» **The request**: In the entries that follow, how many lines contain the word "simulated"? Answer with the number only.

=== Data provided ===

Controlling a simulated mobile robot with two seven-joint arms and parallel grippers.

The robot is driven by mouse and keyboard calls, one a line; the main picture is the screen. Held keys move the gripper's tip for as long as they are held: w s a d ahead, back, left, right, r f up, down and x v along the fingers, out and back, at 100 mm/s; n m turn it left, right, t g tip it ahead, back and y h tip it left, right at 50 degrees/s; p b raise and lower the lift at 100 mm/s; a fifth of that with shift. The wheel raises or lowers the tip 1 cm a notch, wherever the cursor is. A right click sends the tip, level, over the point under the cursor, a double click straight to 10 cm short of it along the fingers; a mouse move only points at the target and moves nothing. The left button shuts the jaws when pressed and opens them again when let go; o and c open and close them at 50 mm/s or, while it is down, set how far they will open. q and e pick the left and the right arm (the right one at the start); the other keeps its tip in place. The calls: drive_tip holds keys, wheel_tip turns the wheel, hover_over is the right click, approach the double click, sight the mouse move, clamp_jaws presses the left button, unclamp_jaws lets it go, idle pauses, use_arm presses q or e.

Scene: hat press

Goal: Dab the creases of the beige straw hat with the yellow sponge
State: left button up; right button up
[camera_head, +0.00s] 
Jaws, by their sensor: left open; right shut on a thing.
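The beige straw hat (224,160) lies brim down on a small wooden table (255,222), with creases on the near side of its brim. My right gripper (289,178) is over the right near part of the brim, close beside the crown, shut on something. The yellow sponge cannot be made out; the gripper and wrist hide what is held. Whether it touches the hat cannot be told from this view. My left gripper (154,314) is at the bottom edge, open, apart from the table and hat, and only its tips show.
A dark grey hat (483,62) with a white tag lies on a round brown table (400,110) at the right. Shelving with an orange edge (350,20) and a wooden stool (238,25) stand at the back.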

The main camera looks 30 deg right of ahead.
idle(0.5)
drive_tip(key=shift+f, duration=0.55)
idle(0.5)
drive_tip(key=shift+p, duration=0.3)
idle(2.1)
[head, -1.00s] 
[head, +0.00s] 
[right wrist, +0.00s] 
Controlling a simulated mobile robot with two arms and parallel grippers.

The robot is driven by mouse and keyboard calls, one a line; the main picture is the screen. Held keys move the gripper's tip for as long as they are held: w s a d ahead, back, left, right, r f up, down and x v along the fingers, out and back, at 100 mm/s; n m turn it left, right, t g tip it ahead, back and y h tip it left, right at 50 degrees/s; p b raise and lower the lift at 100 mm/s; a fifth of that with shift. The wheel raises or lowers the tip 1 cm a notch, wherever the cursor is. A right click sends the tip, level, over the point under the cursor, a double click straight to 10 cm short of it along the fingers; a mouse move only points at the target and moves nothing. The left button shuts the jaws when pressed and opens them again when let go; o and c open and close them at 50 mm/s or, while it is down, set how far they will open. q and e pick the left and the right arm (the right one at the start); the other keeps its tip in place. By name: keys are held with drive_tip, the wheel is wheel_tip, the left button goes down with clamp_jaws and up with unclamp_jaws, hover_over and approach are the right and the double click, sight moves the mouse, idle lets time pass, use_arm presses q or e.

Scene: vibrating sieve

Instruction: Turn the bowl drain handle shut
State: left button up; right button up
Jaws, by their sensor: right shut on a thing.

===

» **Output of the exercise**: 2